I'm using the LTC3350 in a product. The product regulates power to different hardware, basically a I/O module for hardware. One output needs a UPS for data security purpose.
I don't understand the difference of the LTC3350 and LTC3351 completely. I know the LTC3351 is 'hot swappable', but what does this exactly mean? Does it mean you can disconnect the output load and connect again when the LTC3351 is in backup mode? Or does it mean you can disconnect and connect the input of the LTC3351? Because the latter you can do too with the LTC3350 as I understand from the datasheet..
My unit needs to be able to provide power to the load for about 15 seconds when power input is suddently disconnected, Load is drawning 1,5 A average @ 12 V. Is this possible with the LTC3350? And can you tell me the exact difference with the LTC3351?
The circuit of the UPS unit of the circuit is below.
Hello, The main difference is the hotswap front end. If this circuit is to be removed and plugged into a system while operating like a swappable disk drive, then the hot swap from end will allow the user…
Hello, The main difference is the hotswap front end. If this circuit is to be removed and plugged into a system while operating like a swappable disk drive, then the hot swap from end will allow the user to safely do that. It is not to hot swap the load.
the charger boost circuit is exactly the same. There are some more added features with the LTC3351 for telemetry control.
the backup calculator that helps size the capacitor stack and current limit for the LTC3350 can also be used for the LTC3351. See the link below.
Thank you for your reply. The calculation sheet is handy. Still I have one question left. I understand the LTC3351 is hot swappable, so you can unplug front end and plug it in again without power interuption for the load.
But isn't this possible for the LTC3350? Because it is used for UPS. So I assumed that if the input fails for let's say 3 seconds and than kicks in again, the LTC3350 will manage this and the load doesn't notice the interupt.
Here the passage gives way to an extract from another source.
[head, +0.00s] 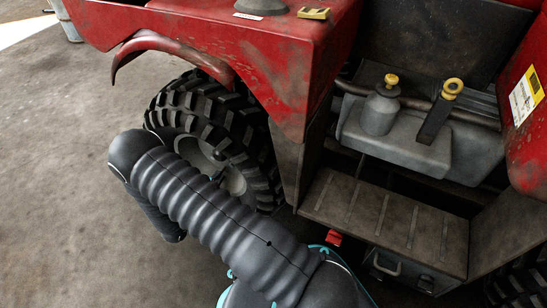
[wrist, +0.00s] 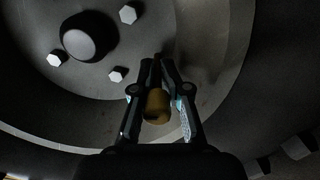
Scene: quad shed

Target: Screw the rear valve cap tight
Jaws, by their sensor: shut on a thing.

Or will the LTC3350 just switch to backup state when the input power fails and stay in backup until the capacitors are fully empty, no matter what the input does? But in the latter, how do you reset?
Thank you again.
The LTC3350 only has an ideal diode front end. It will quickly disconnect turn off the INFET and prevent any back feeding from the backup controller to the input but cannot control the inrush current or VOUT slew rate if the part is plugged into a hot power bus. A back to back FET is needed to control the inrush current and slew rate to prevent any damage to the INPUT FETs and sense resistor as the system output capacitors are charge up.
The LTC3351 hot swap controller also has a circuit breaker feature that will disconnect the input when too much current is drawn. The LTC3350 can only reduce the charger to near 0A when the load draws too much power.
Thank you Marty, that's clear.
Only question left is how does the LTC3350 handle a reset or detect a reset? I can't find anything about it in the datasheet. When can you plug it in again after a power failure?
The LTC3350 has a graceful power down. The switcher stops first as INTVCC drops below UVLO falling threshold around 4V. As VOUT continuous to fall the last thing that occurs is the digital registers lose power when the VCC2P5 register drops out. This is not speced but I think is typically below 2V. When the Power returns and the VCC2P5 is powered up then everything is reset to the default values. If power fails and the VOUT voltage is high enough that the VCC2P5 register does not lose power then the logic will not be reset and the digital registers will keep their contents.